* BEGIN *

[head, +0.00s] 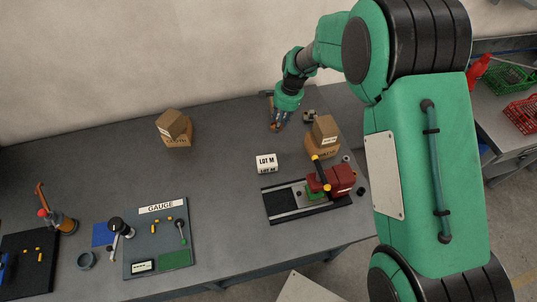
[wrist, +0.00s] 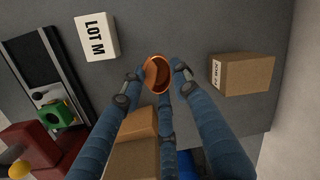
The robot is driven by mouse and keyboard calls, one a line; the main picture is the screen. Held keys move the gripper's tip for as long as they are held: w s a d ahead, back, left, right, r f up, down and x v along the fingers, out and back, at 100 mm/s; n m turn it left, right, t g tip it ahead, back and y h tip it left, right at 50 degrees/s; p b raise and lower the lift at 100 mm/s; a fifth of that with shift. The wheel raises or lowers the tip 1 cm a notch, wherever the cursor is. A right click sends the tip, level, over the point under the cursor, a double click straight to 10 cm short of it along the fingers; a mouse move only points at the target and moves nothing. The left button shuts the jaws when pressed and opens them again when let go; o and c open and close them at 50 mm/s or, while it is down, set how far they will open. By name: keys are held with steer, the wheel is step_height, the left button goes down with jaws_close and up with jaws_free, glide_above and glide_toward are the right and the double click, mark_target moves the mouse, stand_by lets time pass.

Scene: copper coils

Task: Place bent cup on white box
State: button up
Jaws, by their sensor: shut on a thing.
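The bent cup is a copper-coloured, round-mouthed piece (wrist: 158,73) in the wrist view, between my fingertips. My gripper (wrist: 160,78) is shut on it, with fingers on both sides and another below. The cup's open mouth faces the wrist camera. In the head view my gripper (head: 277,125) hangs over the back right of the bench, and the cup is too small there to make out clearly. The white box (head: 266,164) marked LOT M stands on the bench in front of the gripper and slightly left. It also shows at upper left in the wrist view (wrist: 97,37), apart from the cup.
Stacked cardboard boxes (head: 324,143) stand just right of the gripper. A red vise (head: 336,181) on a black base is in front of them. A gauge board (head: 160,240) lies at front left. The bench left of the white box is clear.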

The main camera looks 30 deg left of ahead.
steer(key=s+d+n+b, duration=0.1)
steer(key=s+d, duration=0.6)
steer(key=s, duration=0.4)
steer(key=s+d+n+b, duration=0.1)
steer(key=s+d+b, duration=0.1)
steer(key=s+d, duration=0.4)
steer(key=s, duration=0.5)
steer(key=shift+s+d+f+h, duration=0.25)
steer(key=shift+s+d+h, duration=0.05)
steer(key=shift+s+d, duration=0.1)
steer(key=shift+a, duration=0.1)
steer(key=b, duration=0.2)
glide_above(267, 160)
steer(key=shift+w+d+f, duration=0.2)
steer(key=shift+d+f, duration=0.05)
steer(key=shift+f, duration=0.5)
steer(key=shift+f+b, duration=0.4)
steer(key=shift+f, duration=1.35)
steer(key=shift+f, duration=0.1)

* END *
* BEGIN *

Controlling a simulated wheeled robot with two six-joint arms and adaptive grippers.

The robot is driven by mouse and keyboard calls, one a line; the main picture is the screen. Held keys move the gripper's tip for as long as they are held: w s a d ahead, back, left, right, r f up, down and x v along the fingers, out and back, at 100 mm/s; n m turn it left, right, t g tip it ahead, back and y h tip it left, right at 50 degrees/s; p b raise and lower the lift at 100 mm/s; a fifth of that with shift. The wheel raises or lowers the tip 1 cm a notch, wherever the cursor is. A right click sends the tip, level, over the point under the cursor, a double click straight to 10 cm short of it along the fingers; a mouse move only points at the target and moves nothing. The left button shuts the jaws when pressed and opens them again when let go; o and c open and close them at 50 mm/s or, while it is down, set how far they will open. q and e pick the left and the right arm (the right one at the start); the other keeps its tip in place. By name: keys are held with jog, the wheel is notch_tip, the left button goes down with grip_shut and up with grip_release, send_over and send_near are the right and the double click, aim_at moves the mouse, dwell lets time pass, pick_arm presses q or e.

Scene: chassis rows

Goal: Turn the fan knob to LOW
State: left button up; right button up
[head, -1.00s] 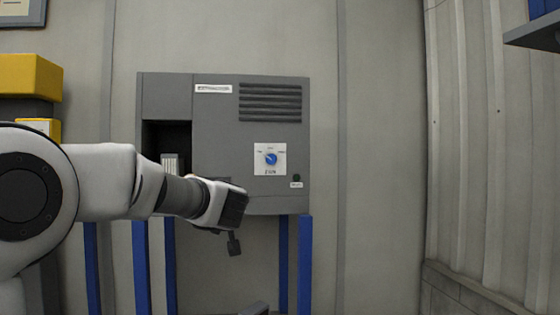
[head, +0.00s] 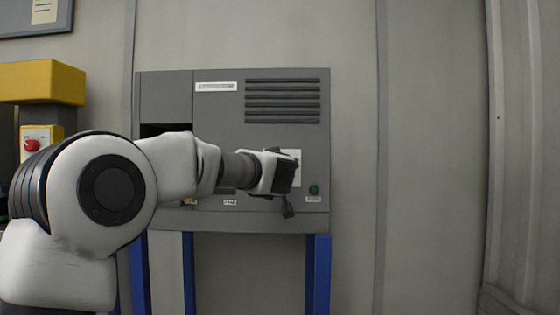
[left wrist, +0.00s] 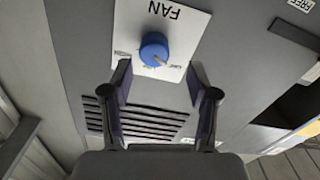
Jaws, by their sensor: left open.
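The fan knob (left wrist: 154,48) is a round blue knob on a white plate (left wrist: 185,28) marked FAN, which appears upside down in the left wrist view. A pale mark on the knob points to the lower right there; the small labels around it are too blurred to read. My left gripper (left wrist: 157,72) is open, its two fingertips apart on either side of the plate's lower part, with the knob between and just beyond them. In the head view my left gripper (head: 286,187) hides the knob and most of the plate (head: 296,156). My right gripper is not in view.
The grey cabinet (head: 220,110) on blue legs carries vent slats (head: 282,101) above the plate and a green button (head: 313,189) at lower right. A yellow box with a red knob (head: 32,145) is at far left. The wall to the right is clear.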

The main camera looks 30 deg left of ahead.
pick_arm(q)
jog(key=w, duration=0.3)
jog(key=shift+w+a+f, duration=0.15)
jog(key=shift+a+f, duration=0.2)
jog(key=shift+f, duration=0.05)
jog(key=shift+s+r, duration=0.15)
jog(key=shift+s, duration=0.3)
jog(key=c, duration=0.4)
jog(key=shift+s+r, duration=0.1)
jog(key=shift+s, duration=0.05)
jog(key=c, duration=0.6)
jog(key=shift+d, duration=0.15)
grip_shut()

* END *

- SHORT EXERCISE:
Collect the lines that hold "Scene".

- CORRECT RESPONSE:
Scene: copper coils
Scene: chassis rows

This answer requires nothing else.